Fabrice Bonnifet. Il y a 10 ans, notre métier était essentiellement défensif. Notre rôle consistait surtout à mettre en avant quelques démarches permettant d’améliorer les performances environnementales, sociales et sociétales. Mais rien ne changeait véritablement sur le fond du business. Il n’y avait pas de réflexion approfondie sur la nécessité de transformer le modèle économique. Depuis, il y a eu une révolution.

Une grande majorité des entreprises ont compris qu’elles ne s’en sortiraient pas sans modifier pas leur façon de promouvoir, de produire, de vendre et en découplant la création de valeur de la consommation de ressources. Cela a conduit à associer plus étroitement les directeurs du développement durable à la stratégie de l’entreprise.

Comment voyez-vous la fonction dans 10 ans ?

Plus que jamais le directeur du développement durable ou RSE (responsabilité sociétale des entreprises) va avoir cette mission de projection et d’accompagnement de l’entreprise vers de nouveaux business models plus responsables et plus durables. Il s’agit de remplacer le modèle productiviste et linéaire. Ces derniers fonctionnent encore mais ils répondent de moins en moins aux attentes des parties prenantes. Le rôle du directeur du développement durable est d’accompagner cette transition en étant à la fois l’aiguillon positif, le chef d’orchestre et le garant. Cela demande des compétences spécifiques, qui évoluent en permanence. Ils doivent très bien connaître les leviers de l’innovation managériales et les nouveaux modèles économiques (économie circulaire et de la fonctionnalité, ESS, entreprises collaboratives, etc.) et savoir comment les transposer dans leur secteur, leur entreprise. Le tout en allant plus vite que la concurrence… car le développement durable ne la fait pas disparaître !

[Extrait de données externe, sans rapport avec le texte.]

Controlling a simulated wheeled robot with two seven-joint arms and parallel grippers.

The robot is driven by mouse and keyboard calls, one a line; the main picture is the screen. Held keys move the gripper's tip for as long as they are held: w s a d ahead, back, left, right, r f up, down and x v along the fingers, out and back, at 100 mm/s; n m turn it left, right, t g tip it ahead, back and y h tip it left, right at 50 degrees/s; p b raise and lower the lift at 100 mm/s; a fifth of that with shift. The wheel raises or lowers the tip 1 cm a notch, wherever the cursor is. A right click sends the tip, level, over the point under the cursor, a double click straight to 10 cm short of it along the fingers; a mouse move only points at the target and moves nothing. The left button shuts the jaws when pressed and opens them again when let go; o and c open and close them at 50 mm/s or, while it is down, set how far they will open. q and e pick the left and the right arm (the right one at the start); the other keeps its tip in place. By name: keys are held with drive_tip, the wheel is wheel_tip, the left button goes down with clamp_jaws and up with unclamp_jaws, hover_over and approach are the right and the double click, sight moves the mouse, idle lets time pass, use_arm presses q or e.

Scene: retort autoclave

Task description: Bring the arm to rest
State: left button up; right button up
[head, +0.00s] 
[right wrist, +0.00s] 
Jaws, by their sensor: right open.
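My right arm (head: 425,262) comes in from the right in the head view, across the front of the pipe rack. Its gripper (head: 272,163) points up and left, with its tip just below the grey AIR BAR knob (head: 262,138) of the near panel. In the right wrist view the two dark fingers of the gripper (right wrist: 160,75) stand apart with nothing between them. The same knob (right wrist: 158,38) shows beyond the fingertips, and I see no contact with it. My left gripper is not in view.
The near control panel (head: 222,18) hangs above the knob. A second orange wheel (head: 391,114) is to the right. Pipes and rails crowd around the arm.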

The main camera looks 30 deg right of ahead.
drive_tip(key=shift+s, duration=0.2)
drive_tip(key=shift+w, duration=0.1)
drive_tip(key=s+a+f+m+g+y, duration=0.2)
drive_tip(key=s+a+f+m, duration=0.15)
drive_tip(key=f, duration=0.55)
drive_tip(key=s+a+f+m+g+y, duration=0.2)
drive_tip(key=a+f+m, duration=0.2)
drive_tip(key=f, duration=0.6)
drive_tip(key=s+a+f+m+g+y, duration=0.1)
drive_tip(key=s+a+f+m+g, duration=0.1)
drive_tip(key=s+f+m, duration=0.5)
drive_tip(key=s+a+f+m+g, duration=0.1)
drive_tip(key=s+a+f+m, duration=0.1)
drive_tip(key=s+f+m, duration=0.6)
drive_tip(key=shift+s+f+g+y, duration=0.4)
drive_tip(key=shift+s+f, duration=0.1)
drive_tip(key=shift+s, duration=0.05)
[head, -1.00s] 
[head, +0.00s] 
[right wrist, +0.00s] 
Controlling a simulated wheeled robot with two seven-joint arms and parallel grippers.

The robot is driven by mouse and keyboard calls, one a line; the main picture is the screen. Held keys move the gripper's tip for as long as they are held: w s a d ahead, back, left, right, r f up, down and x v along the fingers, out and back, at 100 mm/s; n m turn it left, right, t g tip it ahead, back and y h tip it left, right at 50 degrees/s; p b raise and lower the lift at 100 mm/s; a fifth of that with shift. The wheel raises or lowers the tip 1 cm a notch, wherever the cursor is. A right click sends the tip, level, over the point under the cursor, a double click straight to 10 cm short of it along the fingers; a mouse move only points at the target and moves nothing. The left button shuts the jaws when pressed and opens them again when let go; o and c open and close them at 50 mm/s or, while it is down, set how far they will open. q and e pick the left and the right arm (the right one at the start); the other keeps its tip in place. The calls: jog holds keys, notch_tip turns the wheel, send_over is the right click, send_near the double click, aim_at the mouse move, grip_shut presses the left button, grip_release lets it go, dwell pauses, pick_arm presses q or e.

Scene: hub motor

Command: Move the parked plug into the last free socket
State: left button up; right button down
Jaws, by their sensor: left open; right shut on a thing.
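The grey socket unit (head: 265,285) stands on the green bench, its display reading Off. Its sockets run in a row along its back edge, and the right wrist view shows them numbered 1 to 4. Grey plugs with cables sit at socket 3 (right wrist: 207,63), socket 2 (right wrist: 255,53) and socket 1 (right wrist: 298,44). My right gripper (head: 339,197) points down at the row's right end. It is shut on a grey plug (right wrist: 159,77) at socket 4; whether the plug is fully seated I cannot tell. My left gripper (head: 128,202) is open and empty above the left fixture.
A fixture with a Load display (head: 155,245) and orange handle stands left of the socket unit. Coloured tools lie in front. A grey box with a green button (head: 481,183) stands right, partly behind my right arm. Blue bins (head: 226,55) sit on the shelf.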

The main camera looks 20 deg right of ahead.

Lors du dernier campus du C3D qui se tenait fin juin, vous avez déclaré qu’il était aussi temps de “changer de ton par rapport aux pouvoirs publics“. Qu’est-ce que cela veut dire ?

L’essentiel des solutions pour l’emploi et la création de valeur est porté par les entreprises. Mais nous avons besoin du législateur pour accélérer la transition. La régulation est par exemple nécessaire pour aboutir à un prix du carbone compatible avec les objectifs de l’Accord de Paris. Hélas les politiques sont encore trop rarement issus du monde de l’entreprise. Résultat : les entreprises se retrouvent confrontées à des lois qui n’ont pas été établies pour être compatibles avec le modèle vers lequel elles veulent tendre. Avec Hélène Valade (vice-présidente du C3D, présidente de la Plateforme RSE et directrice développement durable de Suez, NDLR), nous avons entamé une série de rendez-vous avec les nouvelles équipes en place. Notre objectif est de faire comprendre à nos interlocuteurs que l’on peut créer des centaines de milliers d’emplois en transformant notre économie.

Quelles sont vos propositions ?

Chaque entreprise est porteuse de propositions concrètes en relation avec son secteur d’activité. Pour développer l’économie circulaire qui correspond par définition à un modèle économique durable, nous souhaitons promouvoir et même inciter la notion de “réparabilité” ou de réemploi dans les appels d’offres. La part des déchets ultimes doit être réduite à la portion congrue. Dans le cas du BTP, ces déchets ultimes peuvent même être éliminés en quelques années. Nous sommes encore loin de cela aujourd’hui, alors d’autres pays y arrivent mieux que nous. Sur l’écologie industrielle, nous souhaiterions qu’il ne soit plus possible de réaliser des infrastructures sans étude d’impact local sur les flux physiques pouvant être produits et gérés sur un territoire. Par exemple, quand une usine s’implante sur un territoire où il existe un data center, on devrait au moins se poser la question de savoir si la chaleur produite par les serveurs informatiques peut alimenter le process industriel ! C’est du bon sens. Des initiatives locales poussent en ce sens mais une réglementation permettrait d’accélérer considérablement.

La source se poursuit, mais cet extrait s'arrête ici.